What is asked :: Quote exactly the lines from the start of the entries to the one with "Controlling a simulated", both ends included.

Listed records ::
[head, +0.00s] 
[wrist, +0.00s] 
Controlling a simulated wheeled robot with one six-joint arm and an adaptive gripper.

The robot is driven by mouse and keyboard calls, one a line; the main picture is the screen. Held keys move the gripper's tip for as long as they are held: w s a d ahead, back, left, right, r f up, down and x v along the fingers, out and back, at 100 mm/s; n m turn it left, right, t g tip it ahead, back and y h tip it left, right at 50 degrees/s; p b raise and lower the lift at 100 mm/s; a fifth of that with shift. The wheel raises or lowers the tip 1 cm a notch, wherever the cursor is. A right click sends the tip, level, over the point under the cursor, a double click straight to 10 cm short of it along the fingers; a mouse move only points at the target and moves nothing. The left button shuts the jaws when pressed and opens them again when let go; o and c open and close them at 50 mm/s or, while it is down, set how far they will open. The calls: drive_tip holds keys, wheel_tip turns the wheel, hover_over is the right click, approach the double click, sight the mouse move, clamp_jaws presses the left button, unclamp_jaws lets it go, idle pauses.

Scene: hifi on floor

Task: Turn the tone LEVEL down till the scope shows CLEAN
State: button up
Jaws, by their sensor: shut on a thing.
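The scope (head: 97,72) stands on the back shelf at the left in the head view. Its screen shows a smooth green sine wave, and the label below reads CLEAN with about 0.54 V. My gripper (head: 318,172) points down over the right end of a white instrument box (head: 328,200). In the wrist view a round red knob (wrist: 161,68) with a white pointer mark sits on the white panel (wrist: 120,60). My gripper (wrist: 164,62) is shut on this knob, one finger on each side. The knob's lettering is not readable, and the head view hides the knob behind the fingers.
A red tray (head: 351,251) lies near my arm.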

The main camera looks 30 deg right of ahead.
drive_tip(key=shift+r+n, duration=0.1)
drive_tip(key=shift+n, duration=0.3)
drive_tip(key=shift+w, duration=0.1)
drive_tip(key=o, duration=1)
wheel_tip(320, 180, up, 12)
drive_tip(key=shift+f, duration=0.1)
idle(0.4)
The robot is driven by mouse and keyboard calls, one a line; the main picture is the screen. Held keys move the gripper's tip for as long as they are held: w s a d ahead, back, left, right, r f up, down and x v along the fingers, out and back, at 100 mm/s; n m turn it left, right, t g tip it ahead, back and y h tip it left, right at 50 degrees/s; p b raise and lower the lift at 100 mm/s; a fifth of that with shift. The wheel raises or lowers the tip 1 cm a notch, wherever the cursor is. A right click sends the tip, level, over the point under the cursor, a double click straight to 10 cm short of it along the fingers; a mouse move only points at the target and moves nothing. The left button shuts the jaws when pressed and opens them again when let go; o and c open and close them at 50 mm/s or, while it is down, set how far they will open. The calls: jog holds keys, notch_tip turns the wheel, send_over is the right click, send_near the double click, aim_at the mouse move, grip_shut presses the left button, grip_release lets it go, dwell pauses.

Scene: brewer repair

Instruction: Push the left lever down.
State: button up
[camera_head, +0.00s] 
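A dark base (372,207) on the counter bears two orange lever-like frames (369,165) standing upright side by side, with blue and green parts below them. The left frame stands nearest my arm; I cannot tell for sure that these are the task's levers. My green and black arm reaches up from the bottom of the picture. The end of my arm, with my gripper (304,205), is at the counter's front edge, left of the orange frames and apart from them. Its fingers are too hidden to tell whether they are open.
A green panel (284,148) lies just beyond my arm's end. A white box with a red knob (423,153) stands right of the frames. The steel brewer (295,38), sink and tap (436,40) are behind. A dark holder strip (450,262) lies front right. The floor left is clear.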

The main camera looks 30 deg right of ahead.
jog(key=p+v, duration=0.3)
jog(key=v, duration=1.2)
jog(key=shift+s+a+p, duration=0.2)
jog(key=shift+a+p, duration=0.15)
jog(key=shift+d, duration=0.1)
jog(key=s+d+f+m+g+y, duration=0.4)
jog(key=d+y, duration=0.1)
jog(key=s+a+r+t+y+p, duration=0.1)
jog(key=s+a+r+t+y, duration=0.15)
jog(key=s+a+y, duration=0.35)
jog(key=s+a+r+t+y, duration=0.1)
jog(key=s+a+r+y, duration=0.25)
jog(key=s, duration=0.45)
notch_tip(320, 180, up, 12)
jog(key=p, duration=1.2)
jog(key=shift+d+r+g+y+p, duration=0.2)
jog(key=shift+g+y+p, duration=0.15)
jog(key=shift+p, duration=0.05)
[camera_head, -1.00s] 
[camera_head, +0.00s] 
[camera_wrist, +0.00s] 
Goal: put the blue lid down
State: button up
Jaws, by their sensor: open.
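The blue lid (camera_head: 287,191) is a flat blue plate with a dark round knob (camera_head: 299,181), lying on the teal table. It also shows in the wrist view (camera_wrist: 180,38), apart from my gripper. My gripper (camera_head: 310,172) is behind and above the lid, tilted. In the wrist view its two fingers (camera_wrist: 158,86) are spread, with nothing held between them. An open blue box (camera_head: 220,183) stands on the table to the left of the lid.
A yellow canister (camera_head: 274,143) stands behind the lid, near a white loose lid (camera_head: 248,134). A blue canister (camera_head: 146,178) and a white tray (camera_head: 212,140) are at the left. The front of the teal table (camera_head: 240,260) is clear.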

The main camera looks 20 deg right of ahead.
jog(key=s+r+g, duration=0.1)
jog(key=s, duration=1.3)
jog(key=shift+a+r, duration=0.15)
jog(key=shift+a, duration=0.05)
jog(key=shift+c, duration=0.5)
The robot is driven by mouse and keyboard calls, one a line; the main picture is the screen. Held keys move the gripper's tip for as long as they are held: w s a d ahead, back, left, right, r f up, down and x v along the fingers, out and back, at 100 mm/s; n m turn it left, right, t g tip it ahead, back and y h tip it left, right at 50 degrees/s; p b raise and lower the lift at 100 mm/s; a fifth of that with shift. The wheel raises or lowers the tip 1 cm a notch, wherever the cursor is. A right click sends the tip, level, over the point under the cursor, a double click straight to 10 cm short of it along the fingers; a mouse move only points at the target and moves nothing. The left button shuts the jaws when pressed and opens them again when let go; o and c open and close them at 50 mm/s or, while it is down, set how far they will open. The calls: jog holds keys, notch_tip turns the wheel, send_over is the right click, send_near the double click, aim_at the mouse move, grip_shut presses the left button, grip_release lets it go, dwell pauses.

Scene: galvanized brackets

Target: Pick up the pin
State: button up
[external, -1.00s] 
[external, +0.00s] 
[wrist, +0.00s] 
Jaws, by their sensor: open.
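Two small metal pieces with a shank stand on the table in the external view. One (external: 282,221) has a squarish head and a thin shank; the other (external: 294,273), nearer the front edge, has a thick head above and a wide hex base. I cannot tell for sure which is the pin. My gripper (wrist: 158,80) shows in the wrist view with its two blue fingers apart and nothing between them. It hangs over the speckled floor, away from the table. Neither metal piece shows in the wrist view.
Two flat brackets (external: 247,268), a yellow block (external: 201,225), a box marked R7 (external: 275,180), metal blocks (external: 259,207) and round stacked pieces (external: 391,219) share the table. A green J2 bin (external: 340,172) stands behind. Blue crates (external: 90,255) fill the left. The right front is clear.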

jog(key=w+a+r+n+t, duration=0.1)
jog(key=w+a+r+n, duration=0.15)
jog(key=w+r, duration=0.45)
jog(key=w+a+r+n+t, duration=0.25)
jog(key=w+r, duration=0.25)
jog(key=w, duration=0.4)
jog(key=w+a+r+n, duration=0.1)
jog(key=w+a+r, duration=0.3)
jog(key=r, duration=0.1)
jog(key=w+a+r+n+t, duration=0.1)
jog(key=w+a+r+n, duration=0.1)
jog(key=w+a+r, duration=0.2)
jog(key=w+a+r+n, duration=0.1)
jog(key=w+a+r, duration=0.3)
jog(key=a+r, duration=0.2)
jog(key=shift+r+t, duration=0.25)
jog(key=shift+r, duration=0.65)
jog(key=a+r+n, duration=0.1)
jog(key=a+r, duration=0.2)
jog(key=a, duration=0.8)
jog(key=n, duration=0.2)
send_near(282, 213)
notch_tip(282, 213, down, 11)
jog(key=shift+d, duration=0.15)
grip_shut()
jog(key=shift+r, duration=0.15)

Written solution ::
[head, +0.00s] 
[wrist, +0.00s] 
Controlling a simulated wheeled robot with one six-joint arm and an adaptive gripper.

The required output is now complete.